瞑想は「座らないとできないもの」ではありません。大切なのは、「今この瞬間に集中し、自己の反応を観察する姿勢」です。
姿勢が整えば、心も整う
― 安定した座法がもたらす精神的メリット
ヨガのアーサナ(座法)には、「動きのあるポーズ」も「静止する座り方」も含まれます。実際、瞑想に最も適したアーサナとは、「安定して、苦痛のない姿勢」だとされています。
【古典ヨガの教典:ヨーガ・スートラに学ぶ】
「アーサナとは、“揺るぎない心をつくるための、揺るがない姿勢”である」
― Patanjali's Yoga Sutra 第2章 第46節
…少し違う言い方をすると
「アーサナ(ヨガのポーズ)とは、安定していて快適な座り方である」
背骨が自然なS字カーブを保ち、骨盤が立ち、胸が開いた状態。こうした姿勢は内臓機能を活性化させ、深い呼吸を可能にし、自律神経を整える土台となります。

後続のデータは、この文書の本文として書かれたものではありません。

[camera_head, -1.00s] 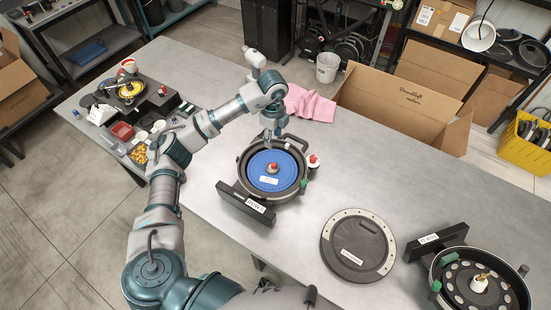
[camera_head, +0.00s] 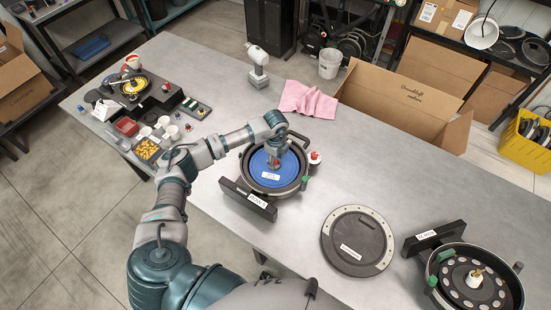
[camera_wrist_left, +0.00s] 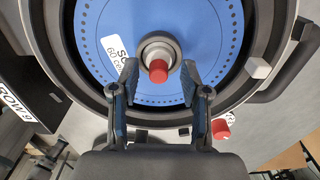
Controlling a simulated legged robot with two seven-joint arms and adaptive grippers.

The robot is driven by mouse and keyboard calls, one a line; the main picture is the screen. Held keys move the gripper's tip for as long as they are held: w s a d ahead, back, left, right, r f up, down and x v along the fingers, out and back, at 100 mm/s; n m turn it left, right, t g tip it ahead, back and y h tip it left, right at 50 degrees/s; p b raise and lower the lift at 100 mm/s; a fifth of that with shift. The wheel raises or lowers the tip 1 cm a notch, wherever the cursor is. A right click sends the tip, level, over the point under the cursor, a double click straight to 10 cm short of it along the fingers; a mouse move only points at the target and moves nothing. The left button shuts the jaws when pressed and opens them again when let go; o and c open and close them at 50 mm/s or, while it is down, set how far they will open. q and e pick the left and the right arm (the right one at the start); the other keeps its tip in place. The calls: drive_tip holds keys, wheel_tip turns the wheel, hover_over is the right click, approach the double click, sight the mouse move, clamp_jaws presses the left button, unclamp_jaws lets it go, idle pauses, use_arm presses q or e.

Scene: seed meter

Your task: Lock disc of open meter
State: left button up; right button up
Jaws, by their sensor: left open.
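The open meter (camera_head: 246,160) is a round black housing on the table, with a blue disc (camera_head: 265,178) seated inside it. In the left wrist view the blue disc (camera_wrist_left: 100,45) shows a ring of small holes, a white label and a grey hub with a red knob (camera_wrist_left: 159,71) at its centre. My left gripper (camera_head: 275,161) is over the disc, close to the hub. In the left wrist view its two fingers (camera_wrist_left: 160,82) are apart on either side of the red knob, with nothing between them gripped. Whether they touch the hub cannot be told. My right gripper is not in view.
A round dark lid (camera_head: 357,242) lies right of the meter. A second meter (camera_head: 476,280) with a black perforated disc stands at the lower right. A red-topped knob (camera_head: 315,157) sits beside the open meter. A pink cloth (camera_head: 308,100) and cardboard box (camera_head: 400,105) are behind.

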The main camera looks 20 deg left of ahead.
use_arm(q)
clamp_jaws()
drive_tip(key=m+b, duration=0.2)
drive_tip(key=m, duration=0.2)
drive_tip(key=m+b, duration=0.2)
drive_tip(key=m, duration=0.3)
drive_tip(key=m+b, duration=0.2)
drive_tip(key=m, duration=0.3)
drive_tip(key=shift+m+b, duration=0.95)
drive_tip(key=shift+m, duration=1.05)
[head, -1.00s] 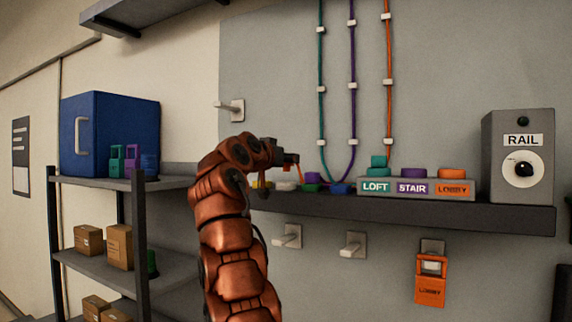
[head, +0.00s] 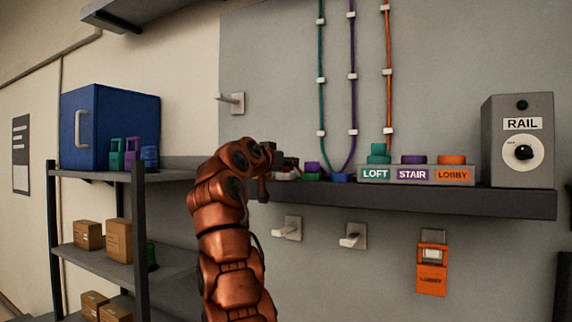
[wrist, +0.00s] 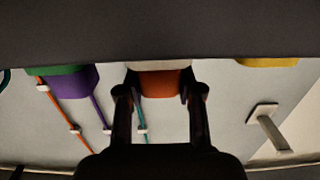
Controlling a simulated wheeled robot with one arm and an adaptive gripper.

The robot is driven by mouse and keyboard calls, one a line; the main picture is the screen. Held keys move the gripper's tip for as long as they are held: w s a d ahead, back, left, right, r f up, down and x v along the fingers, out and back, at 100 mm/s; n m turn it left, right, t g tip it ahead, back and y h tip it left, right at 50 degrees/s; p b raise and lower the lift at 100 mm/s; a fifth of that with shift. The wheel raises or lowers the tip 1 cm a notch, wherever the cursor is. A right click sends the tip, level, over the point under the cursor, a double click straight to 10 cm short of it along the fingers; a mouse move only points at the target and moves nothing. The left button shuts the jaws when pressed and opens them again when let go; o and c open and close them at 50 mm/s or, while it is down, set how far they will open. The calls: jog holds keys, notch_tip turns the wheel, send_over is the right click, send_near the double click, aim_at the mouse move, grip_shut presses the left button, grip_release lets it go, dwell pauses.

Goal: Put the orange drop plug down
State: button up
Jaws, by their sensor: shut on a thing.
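The orange drop plug (wrist: 158,84) is between the two fingers of my gripper (wrist: 160,93) in the wrist view. It meets a white block (wrist: 160,66) at the shelf; I cannot tell whether it is fully seated there. In the head view my gripper (head: 287,163) is low over the wall shelf, left of the green block with the purple plug (head: 312,168). The orange plug is hidden by my gripper there. The purple plug (wrist: 72,86) on its green block also shows in the wrist view.
A yellow block (wrist: 268,62) is on the other side of the white one. The LOFT, STAIR and LOBBY box (head: 415,174) and the grey RAIL box (head: 518,140) stand further right on the shelf (head: 430,198). Wall pegs (head: 352,236) stick out below.

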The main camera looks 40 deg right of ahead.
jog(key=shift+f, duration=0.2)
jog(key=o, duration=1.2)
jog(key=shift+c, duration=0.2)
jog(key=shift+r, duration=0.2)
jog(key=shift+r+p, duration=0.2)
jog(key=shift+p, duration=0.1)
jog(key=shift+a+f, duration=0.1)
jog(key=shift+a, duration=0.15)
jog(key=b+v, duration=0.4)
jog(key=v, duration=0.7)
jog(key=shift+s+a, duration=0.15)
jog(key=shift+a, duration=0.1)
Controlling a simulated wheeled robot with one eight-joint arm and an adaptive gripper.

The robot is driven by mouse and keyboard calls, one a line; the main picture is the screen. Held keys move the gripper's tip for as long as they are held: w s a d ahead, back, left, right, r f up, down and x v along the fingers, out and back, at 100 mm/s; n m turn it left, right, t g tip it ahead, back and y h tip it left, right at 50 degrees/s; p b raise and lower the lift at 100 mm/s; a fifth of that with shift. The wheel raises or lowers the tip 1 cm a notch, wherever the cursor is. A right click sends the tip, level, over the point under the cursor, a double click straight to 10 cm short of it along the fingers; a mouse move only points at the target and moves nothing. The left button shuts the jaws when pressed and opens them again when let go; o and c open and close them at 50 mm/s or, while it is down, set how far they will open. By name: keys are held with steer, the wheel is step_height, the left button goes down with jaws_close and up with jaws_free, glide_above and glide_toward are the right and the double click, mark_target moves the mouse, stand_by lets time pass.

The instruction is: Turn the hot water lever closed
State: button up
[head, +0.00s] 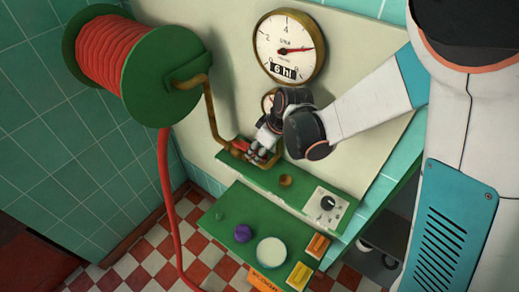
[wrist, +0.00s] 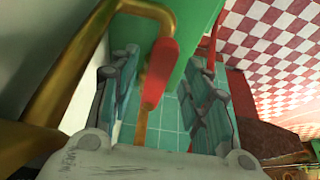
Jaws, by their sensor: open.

不安やイライラは、姿勢が崩れているときに増加しやすいとされます。これは、身体からの神経フィードバックが感情のバランスにも影響するため。逆にいえば、姿勢を整えるだけで「安心感」「集中力」が高まるのです。
安定した座法の継続は、「心の安定と忍耐力」を養う第一歩。ポーズにとらわれる必要はありません。「同じ姿勢で5分座る」ことを毎日続けるだけでも、瞑想の土台が育ちます。
快活さは“心の余白”から生まれる
― 瞑想がもたらす本当の豊かさ
落ち込んでいる時、ネガティブな感情が強くなっている時、食べ物や買い物で心を満たそうとすることがあります。でも、心が満たされていないと、何をしてもどこか虚しさが残ってしまいますよね。
「快活さ」とは、心に余白がある状態です。感情に巻き込まれず、自分の心を観察し、やさしく整える習慣がある人は、他者にもやさしく接することができます。
一休さんが言う「ひと呼吸、ひと呼吸」という言葉は、まさにこの“間”を大切にする感覚です。呼吸が浅いと焦りやイライラが生まれやすく、深くなるほど思考が整い、自然と微笑みや快活さがにじみ出てきます。
瞑想とは、「人生を上手に生きるための心の訓練」です。3分でも5分でも、「自分の内側に還る時間」を持つことで、自律神経・ホルモンバランス・感情が整い、人生の質(QOL)が底上げされていくのです。